◆ What the task requires:
Keep only the lines from the top of the listing through the one with "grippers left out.", and reproduce them unaltered.
## START
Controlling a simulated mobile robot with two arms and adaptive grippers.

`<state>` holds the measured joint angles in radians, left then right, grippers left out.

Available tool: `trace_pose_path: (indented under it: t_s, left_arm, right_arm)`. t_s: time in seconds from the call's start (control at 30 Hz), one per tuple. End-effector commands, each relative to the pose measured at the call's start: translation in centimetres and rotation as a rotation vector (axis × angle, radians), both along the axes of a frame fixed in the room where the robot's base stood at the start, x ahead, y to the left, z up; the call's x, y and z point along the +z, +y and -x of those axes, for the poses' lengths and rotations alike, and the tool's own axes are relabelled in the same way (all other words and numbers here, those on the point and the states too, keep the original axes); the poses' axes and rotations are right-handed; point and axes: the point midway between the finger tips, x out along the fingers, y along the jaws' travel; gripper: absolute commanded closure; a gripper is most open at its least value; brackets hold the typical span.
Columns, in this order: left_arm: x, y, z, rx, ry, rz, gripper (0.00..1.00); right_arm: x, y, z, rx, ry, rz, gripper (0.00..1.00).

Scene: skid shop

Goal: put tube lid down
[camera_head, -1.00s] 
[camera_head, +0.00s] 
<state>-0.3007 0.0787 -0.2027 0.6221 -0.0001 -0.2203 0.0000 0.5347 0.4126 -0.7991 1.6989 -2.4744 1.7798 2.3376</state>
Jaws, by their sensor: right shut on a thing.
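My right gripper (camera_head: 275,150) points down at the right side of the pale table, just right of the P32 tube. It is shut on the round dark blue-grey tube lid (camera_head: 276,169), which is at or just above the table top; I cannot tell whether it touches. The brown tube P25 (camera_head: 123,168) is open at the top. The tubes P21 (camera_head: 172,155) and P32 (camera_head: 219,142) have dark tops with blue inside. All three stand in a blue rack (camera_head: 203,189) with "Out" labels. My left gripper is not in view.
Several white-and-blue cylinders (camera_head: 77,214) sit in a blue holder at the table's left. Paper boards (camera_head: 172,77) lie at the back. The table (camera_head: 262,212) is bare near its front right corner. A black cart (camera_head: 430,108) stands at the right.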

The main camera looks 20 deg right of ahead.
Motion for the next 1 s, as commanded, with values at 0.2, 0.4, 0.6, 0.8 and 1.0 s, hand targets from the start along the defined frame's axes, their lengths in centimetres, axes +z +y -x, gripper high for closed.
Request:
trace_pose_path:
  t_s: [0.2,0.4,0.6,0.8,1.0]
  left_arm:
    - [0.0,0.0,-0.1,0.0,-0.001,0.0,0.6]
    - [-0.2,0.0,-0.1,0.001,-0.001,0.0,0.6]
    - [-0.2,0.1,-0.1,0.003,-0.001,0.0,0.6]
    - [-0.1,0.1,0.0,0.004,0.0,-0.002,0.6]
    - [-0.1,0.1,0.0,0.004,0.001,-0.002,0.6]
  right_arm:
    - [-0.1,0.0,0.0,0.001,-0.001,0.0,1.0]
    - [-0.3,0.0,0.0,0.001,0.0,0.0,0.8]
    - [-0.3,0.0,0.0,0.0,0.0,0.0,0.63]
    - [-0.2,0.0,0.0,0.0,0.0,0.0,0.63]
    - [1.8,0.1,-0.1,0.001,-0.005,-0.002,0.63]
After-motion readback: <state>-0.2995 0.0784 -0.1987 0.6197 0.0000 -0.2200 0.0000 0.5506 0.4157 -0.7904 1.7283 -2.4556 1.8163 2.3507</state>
## END
◆ The output:
Controlling a simulated mobile robot with two arms and adaptive grippers.

`<state>` holds the measured joint angles in radians, left then right, grippers left out.

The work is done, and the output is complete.